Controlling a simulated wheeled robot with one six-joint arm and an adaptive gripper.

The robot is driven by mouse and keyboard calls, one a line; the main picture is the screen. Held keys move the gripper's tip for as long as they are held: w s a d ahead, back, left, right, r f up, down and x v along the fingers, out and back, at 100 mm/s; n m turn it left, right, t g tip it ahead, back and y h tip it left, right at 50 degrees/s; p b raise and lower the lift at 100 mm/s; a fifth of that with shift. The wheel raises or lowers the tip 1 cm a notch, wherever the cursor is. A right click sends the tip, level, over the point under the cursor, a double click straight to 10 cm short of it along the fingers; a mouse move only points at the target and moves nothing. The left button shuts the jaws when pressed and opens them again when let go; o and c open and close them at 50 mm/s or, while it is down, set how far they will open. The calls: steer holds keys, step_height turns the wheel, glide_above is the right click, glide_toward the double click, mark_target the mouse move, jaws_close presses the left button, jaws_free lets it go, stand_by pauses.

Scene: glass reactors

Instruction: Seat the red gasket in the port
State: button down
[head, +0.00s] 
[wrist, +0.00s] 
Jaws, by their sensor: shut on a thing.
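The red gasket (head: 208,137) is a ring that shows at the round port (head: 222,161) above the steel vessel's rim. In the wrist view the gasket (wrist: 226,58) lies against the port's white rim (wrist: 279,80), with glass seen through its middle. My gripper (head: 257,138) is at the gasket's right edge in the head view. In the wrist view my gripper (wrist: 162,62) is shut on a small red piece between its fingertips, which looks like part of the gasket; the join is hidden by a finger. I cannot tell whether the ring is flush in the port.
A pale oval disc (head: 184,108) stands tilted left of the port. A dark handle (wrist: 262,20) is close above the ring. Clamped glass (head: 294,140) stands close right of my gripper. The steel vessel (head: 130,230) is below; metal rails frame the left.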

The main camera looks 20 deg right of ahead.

▶ **What to work on**:
Print the material verbatim, all of it.

▶ **Task response**:
Controlling a simulated wheeled robot with one six-joint arm and an adaptive gripper.

The robot is driven by mouse and keyboard calls, one a line; the main picture is the screen. Held keys move the gripper's tip for as long as they are held: w s a d ahead, back, left, right, r f up, down and x v along the fingers, out and back, at 100 mm/s; n m turn it left, right, t g tip it ahead, back and y h tip it left, right at 50 degrees/s; p b raise and lower the lift at 100 mm/s; a fifth of that with shift. The wheel raises or lowers the tip 1 cm a notch, wherever the cursor is. A right click sends the tip, level, over the point under the cursor, a double click straight to 10 cm short of it along the fingers; a mouse move only points at the target and moves nothing. The left button shuts the jaws when pressed and opens them again when let go; o and c open and close them at 50 mm/s or, while it is down, set how far they will open. The calls: steer holds keys, step_height turns the wheel, glide_above is the right click, glide_toward the double click, mark_target the mouse move, jaws_close presses the left button, jaws_free lets it go, stand_by pauses.

Scene: glass reactors

Instruction: Seat the red gasket in the port
State: button down
[head, +0.00s] 
[wrist, +0.00s] 
Jaws, by their sensor: shut on a thing.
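The red gasket (head: 208,137) is a ring that shows at the round port (head: 222,161) above the steel vessel's rim. In the wrist view the gasket (wrist: 226,58) lies against the port's white rim (wrist: 279,80), with glass seen through its middle. My gripper (head: 257,138) is at the gasket's right edge in the head view. In the wrist view my gripper (wrist: 162,62) is shut on a small red piece between its fingertips, which looks like part of the gasket; the join is hidden by a finger. I cannot tell whether the ring is flush in the port.
A pale oval disc (head: 184,108) stands tilted left of the port. A dark handle (wrist: 262,20) is close above the ring. Clamped glass (head: 294,140) stands close right of my gripper. The steel vessel (head: 130,230) is below; metal rails frame the left.

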The main camera looks 20 deg right of ahead.

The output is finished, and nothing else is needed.